Less than twenty four hours later, we both sat in the airport lobby waiting for her delayed flight to begin boarding. We didn’t say a whole lot, she put her head on my shoulder a few times, and mostly talked about how she would miss me and L. But in the midst of one particular stretch of silence, I verbalized an understanding we both had arrived at independently that morning, that of the overwhelmingly temporary nature of our lives.
E and I routinely discuss life goals, changes we’d like to make, possible career moves, the pursuit of various trades and hobbies, the eventual sale of our house after the completion of its remaining projects. We talk of plans for L’s childhood, parts of the world we’d love him to see, oceans we’d love him to swim in, “firsts” we’d like him to experience. We even talk about what part of the country we’d like him to grow up in, throwing around the idea of possibly moving back to the East Coast. We’ve spoken of these things as if they’re reserved for some future time period that exists after some particular life circumstance magically changes.
In the hours that elapsed between receiving the news the previous morning and passing the pre-flight moments at the airport, it became strikingly evident that most of us walk around feeling as if we have a limitless amount of time to make our dreams happen. We think that “someday” we will travel, or rekindle some friendship, or make that career change, or reconcile with that loved one, or build that new house. In reality, that time runs out, and possibly far sooner than expected.
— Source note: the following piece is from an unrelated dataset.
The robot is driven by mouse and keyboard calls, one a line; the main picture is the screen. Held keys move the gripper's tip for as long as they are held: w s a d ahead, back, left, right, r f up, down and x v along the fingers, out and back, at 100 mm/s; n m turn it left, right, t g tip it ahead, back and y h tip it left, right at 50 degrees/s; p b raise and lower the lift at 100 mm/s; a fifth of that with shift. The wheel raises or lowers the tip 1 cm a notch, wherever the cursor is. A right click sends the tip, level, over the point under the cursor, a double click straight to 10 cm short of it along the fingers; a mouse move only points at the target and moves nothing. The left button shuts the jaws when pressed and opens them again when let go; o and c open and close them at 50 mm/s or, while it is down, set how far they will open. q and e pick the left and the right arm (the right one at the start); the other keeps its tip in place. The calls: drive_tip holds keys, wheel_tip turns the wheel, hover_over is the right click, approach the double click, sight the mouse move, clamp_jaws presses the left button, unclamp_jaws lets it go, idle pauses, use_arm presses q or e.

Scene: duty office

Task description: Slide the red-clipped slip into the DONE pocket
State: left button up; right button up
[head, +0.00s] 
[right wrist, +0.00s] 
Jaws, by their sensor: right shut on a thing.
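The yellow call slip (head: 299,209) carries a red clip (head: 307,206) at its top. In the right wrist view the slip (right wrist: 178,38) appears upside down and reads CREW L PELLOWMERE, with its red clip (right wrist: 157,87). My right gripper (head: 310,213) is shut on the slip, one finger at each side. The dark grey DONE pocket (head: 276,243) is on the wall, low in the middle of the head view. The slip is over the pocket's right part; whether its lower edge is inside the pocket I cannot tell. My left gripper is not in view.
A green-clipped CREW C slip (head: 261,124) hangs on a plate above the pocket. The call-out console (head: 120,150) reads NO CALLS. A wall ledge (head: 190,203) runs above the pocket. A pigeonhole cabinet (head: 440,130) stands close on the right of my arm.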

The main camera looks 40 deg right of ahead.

In the days following E’s plane departure and this change in perspective, I was again confronted with my tendencies toward isolation and myopic immersion in the daily grind, and the exclusion of almost all else. I started making small changes, first just simply making sure L and I got to playgrounds on a regular basis. This has since grown into making sure E and I make the effort to cultivate the friendships we value, and that we make time to pursue the hobbies we’ve always hoped will turn into careers.
On the afternoon that I sat with E at the airport and wished her goodbye, I later returned to work and spoke with my friend Sean. I was still overwhelmed with the weird consciousness of life’s ever-shrinking duration, while heavily overcome with a secondary grief reaction to E’s friend’s death. I proceeded to vomit all this on him in the hopes of some shred of relief.
When my outpouring finally came to a close and there was room for him to talk, he waited a minute, and simply said, “I know, B. This is why Brofest is so important.”